* _SHORT PROBLEM_:
For the entries that follow, tally the lines holding the string "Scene". Give the total and nothing else.

[start of DATA FOR THE TASK]

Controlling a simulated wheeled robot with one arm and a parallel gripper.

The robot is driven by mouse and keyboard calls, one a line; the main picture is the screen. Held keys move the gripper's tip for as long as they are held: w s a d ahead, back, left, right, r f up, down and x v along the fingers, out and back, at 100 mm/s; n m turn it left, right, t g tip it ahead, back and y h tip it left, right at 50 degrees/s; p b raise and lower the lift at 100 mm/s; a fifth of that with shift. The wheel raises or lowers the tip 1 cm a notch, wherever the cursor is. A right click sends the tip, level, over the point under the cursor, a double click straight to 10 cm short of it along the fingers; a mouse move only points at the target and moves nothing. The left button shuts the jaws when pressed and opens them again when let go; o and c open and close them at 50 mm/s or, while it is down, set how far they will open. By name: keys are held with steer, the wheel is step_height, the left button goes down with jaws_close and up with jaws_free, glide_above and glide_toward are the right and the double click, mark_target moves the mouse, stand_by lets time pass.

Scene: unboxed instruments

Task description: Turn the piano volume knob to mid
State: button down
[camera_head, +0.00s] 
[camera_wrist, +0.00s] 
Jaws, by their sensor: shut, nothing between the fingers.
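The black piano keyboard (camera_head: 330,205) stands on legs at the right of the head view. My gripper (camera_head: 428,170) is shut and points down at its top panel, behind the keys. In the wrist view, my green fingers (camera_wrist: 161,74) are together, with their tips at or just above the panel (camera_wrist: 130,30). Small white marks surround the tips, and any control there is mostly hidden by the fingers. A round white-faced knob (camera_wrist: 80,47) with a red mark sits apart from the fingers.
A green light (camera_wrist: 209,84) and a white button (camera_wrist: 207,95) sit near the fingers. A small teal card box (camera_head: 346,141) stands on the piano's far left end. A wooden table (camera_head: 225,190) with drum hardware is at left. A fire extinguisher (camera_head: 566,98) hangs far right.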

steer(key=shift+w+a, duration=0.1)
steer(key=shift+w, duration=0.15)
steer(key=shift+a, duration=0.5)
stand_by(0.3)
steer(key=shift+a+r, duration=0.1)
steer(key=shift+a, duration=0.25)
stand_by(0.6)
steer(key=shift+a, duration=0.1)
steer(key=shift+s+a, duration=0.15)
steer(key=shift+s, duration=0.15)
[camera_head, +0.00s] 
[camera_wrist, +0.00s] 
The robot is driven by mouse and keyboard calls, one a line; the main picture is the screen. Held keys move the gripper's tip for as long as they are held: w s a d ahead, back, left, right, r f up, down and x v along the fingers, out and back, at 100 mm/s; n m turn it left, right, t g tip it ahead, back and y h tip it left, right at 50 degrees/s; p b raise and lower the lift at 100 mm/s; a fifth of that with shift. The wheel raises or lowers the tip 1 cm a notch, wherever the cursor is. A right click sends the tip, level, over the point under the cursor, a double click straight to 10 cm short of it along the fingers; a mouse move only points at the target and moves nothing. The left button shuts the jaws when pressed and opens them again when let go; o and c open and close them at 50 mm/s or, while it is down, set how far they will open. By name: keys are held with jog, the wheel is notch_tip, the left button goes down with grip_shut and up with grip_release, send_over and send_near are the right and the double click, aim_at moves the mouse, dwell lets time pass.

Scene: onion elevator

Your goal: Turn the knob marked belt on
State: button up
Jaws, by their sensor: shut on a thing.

[end of DATA FOR THE TASK]

* _ANSWER FOR THIS EXERCISE_:
2